In its most recent calculation, the UK government measured the latest tax gap – the difference between the annual amount of tax HMRC collects and the amount it believes is payable – at a total of £46.8bn.
With unpaid tax depriving UK public services of vital funding and putting businesses that pay the correct tax at a competitive disadvantage, it is in the wider public interest for HMRC to take action.
We believe there are four areas where HMRC may focus its efforts to reduce the tax gap.
Stronger corporation tax compliance and collection powers
Around £37.9bn, or 81%, of the tax gap is estimated to be the result of non-compliance associated with business activity, making it almost inevitable that HMRC will focus significant resources in this area. This is made all the more likely by the fact that this figure has been growing steadily in recent years.
In the tax year to 5 April 2014, it was estimated that corporation tax made up 10% of the tax gap. A decade later that figure has risen to 40%, with global economic pressures and external factors impacting businesses’ cash flow likely driving this trend.
Separately released figures show that in the 2023–2024 tax year, compliance checks were opened into nearly 16% of research and development (R&D) tax relief claims. This statistic comes as no surprise to those advising corporate taxpayers within this regime, and highlights the fact that HMRC considers this to be a high compliance risk. We expect HMRC to continue to allocate resource to policing these claims.
As part of any potential measures, HMRC may step up enforcement against those that choose not to disclose their exposure to tax, and pressure those that fail to pay their tax liabilities. The government’s recent spending review announced funding for the recruitment of 2,400 debt management staff over the next four years, suggesting HMRC will be particularly focused on collecting revenue from businesses that are not paying the right amount of tax, at the right time.
Corporate tax debt and phoenixism
The Committee of Public Accounts (PAC) issued a report earlier this year that stated the tax debt at 31 March 2024 was £43bn, approximately £20bn of which may be irrecoverable. It’s likely that a portion of this irrecoverable debt is due to company insolvencies. While many are genuine, some may be deliberately structured to evade tax or write off debts. In these cases, directors can dissolve a company only to establish a new one – a practice known as ‘phoenixism’.

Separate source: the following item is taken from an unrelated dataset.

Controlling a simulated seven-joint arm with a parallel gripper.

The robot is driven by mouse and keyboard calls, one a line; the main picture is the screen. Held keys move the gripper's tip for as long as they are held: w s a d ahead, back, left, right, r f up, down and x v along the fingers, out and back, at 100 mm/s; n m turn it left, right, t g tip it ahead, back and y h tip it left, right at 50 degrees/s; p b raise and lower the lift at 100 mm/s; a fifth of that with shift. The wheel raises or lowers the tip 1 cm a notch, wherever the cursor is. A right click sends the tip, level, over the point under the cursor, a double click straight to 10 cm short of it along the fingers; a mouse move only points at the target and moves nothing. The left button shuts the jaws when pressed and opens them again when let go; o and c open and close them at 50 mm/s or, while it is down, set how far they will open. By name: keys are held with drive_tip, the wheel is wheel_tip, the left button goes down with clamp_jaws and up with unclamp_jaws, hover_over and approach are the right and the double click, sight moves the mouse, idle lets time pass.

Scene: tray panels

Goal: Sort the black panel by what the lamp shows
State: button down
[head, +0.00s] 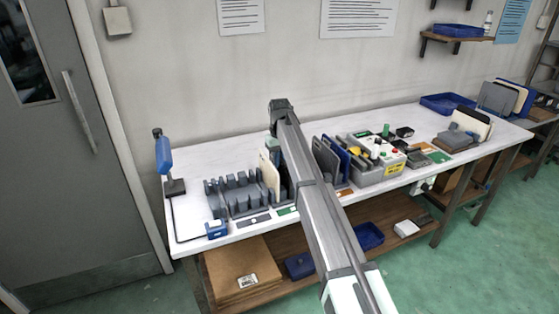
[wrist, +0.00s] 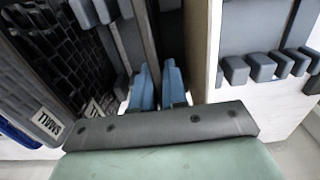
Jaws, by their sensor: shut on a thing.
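In the wrist view my gripper (wrist: 160,88) has two blue fingers close together. They are shut on a dark upright slab (wrist: 172,38), seen nearly edge-on, which I take for the black panel. In the head view my arm hides the gripper and the held panel.
A grey slotted rack (head: 235,196) and an upright cream panel (head: 268,176) stand left of my arm. Dark gridded panels marked SMALL (wrist: 42,122) stand close left of the fingers. A dark panel (head: 325,160) and a blue one stand right. A blue lamp-like tool (head: 163,157) stands far left.

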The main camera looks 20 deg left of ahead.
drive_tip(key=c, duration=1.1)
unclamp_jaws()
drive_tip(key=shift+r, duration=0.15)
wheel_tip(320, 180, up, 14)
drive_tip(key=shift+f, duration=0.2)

With 60% of the overall tax gap attributable to small businesses, tackling phoenixism will be a pressing challenge for HMRC.
In the government’s spending review, a joint plan between HMRC, Companies House and the Insolvency Service was announced. This plan will better co-ordinate compliance activity targeting company directors who seek to liquidate companies to avoid paying tax.
Continued use of ‘one to many’ campaigns
The tax gap attributable to income tax, capital gains tax and National Insurance was £14bn, with over half of that related to self-assessment. Due to the high number of individual taxpayers in self-assessment, HMRC doesn’t usually open compliance checks into the tax returns of each individual taxpayer. Instead, it uses one to many (OTM) campaigns.
OTM campaigns are not formal compliance checks. Instead, they are designed to either educate taxpayers on common pitfalls or to prompt them to review their tax affairs for potential inaccuracies. With the onus on taxpayers to review their own position and disclose underdeclared tax liabilities to HMRC, this is a cost-efficient and proven method for HMRC to raise revenue.
Given the sizeable financial exposure associated with personal tax matters, HMRC’s resource constraints and the efficiency with which additional revenue can be realised, HMRC is likely to continue using these campaigns going forward.
Tax fraud and cracking down on criminals
In the tax year ending 2024, HMRC opened 430 new criminal investigations into suspected tax fraud. However, civil investigations totalled more than 10,200, reflecting HMRC’s strong preference for using its civil powers of enforcement for all but the most serious criminal offences.
At an estimated £4.4bn, criminal activity makes up 9% of the tax gap. To counter this, the government committed to expanding HMRC’s counter-fraud capability and to increasing the number of annual charging decisions for the most harmful fraud by 20% by the year 2029 to 2030. As part of this, additional criminal investigations will be used to tackle tax fraud.
It’s possible we may see a shift in HMRC’s approach to tackling tax fraud away from civil investigations to criminal investigations. But with criminal investigations expensive to carry out, and beneficial outcomes for all parties still available through Code of Practice 9, we may see an increase in those that access the Contractual Disclosure Facility.
While these are only predictions, HMRC will no doubt continue to come under increasing pressure to close the tax gap. With this pressure, and the additional investment and third-party information made available to HMRC, it is highly likely that the extent of HMRC’s compliance activity shows no sign of declining any time soon.